**Work instructions**
In the records below, count every line containing "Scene". Reply with the number only.

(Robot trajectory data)
● ● ● ●
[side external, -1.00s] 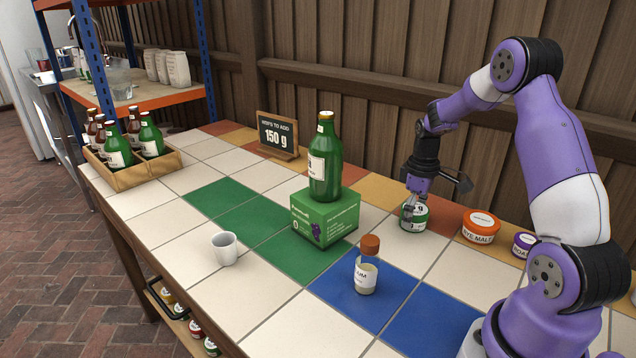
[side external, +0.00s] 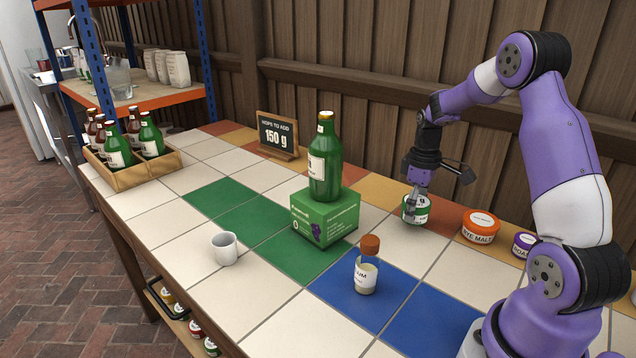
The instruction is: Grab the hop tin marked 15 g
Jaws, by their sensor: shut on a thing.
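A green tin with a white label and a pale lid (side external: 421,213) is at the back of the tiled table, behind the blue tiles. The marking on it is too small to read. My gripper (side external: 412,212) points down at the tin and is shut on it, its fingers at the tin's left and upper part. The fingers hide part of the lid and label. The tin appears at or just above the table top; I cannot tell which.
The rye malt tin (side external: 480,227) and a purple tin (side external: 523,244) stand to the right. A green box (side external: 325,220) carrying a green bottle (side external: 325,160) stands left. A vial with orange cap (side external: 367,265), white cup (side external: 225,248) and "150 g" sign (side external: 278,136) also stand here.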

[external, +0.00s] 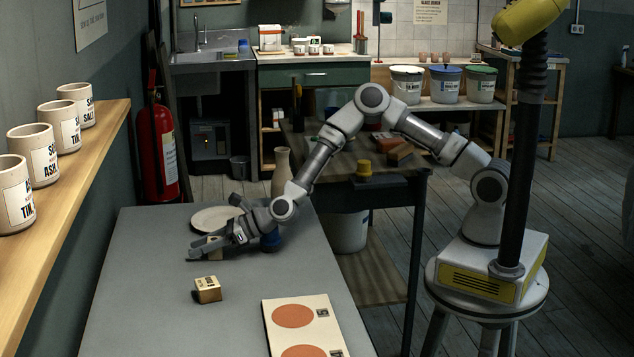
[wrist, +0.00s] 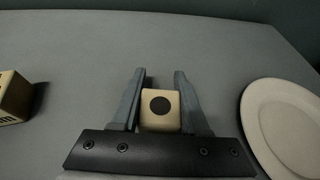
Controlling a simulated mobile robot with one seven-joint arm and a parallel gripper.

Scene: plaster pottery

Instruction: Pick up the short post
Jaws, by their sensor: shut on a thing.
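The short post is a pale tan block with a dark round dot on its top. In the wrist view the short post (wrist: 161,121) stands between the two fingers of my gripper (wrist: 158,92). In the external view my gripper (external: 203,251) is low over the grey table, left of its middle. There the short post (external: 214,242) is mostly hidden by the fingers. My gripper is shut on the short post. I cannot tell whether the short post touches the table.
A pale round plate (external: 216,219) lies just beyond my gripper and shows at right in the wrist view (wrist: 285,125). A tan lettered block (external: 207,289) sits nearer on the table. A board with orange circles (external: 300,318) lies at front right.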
● ● ● ●
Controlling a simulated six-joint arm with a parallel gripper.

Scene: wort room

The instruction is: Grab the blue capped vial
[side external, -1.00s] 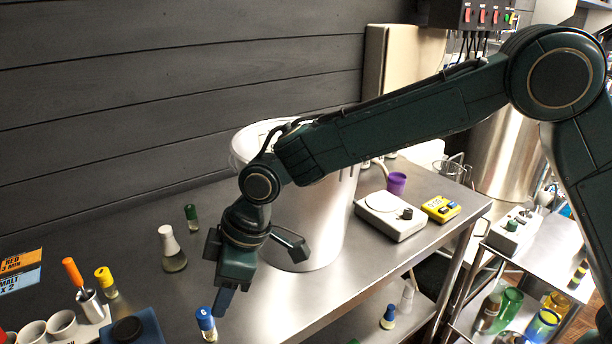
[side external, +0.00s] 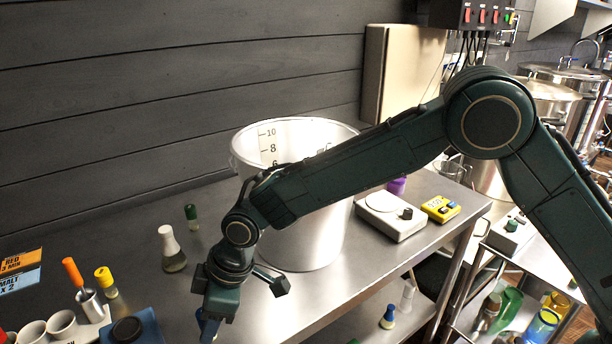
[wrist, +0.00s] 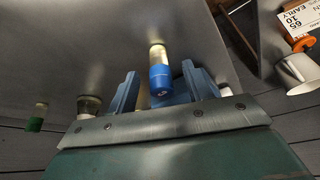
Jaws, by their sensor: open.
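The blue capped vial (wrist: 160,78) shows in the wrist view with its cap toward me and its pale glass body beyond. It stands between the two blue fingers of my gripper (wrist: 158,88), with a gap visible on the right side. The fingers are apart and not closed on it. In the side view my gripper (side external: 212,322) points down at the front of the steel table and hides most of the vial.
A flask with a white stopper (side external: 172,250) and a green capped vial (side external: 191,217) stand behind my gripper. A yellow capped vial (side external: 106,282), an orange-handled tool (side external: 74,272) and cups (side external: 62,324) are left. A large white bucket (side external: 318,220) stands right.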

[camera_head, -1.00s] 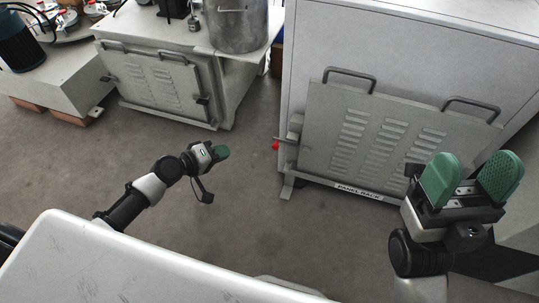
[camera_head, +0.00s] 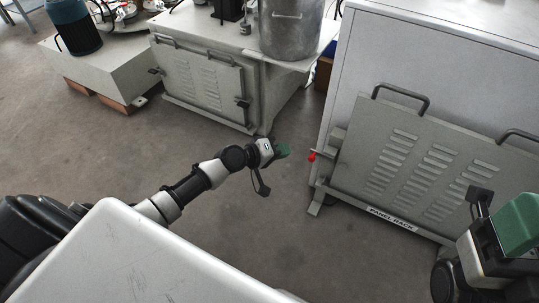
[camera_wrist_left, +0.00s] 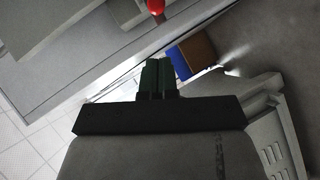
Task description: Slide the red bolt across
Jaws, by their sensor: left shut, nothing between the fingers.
● ● ● ●
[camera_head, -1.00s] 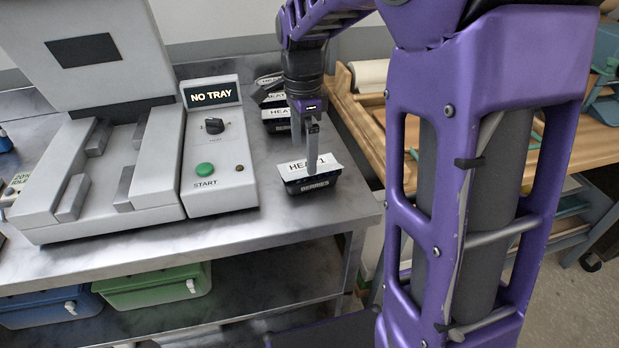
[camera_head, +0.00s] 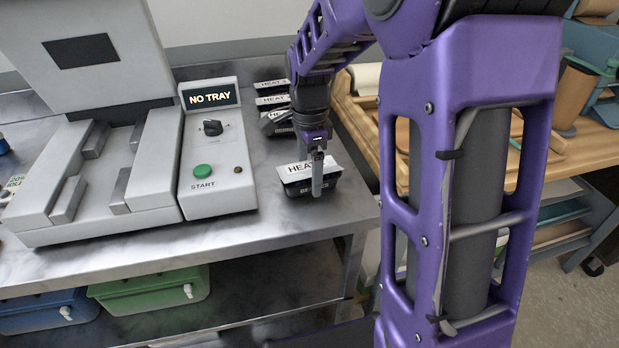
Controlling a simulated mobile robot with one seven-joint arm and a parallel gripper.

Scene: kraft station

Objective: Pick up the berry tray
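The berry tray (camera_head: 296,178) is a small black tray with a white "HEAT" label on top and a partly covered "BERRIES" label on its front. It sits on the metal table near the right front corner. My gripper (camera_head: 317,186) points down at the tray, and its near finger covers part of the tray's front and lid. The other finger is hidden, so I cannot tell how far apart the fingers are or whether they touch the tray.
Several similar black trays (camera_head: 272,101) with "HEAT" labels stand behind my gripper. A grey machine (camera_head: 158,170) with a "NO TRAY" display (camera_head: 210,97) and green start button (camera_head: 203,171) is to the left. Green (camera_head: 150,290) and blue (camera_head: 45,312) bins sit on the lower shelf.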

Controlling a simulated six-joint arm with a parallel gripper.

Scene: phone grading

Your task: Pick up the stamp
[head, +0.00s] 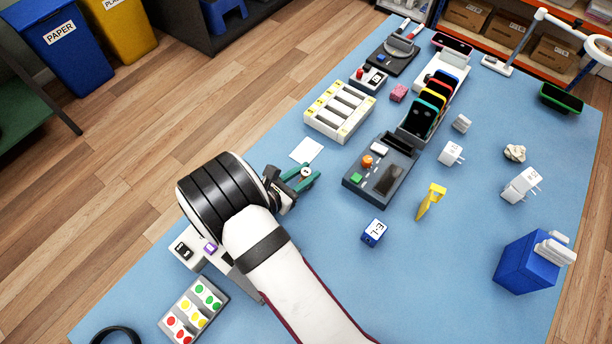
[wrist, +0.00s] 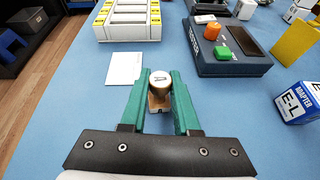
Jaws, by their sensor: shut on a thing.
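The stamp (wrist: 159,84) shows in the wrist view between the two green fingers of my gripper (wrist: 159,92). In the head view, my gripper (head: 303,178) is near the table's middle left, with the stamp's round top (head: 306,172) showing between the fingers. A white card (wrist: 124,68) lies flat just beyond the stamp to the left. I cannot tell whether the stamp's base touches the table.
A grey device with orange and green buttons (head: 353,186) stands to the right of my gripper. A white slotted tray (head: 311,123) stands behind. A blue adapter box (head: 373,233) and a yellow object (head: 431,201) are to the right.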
● ● ● ●
**Response to the task**
4